■ Problem to solve ■
Repeat the line that contains "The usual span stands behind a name", the line that contains "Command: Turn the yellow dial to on", and all lines between them, exactly and with no other lines.

++++

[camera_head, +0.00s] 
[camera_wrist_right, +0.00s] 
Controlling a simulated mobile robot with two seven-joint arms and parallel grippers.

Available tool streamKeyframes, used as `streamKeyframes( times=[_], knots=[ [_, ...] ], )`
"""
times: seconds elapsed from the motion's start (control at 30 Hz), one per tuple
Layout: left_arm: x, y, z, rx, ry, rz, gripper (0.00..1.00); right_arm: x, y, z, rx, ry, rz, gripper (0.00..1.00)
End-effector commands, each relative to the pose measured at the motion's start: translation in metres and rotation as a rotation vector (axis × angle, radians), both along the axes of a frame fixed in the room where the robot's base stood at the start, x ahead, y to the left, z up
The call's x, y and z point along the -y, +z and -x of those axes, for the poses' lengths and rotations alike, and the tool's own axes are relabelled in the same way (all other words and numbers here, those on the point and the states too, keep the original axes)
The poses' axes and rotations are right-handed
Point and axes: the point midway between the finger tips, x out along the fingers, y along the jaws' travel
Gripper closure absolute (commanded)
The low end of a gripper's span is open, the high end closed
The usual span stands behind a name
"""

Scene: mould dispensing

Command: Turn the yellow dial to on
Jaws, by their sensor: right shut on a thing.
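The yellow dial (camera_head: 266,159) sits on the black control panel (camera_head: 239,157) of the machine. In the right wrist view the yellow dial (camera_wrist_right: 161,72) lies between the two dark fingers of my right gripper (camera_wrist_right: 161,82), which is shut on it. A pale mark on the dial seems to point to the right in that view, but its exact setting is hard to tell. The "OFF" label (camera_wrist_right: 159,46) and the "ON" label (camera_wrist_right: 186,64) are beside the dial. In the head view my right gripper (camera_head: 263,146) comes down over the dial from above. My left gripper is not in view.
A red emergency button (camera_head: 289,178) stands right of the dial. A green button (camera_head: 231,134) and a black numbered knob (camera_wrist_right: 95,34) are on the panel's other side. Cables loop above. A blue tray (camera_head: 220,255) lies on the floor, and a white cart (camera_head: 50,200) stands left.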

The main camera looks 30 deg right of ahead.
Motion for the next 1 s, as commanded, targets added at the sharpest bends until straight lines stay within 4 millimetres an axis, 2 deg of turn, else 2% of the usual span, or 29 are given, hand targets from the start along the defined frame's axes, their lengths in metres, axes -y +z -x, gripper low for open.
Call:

++++

■ Written answer ■
The usual span stands behind a name
"""

Scene: mould dispensing

Command: Turn the yellow dial to on

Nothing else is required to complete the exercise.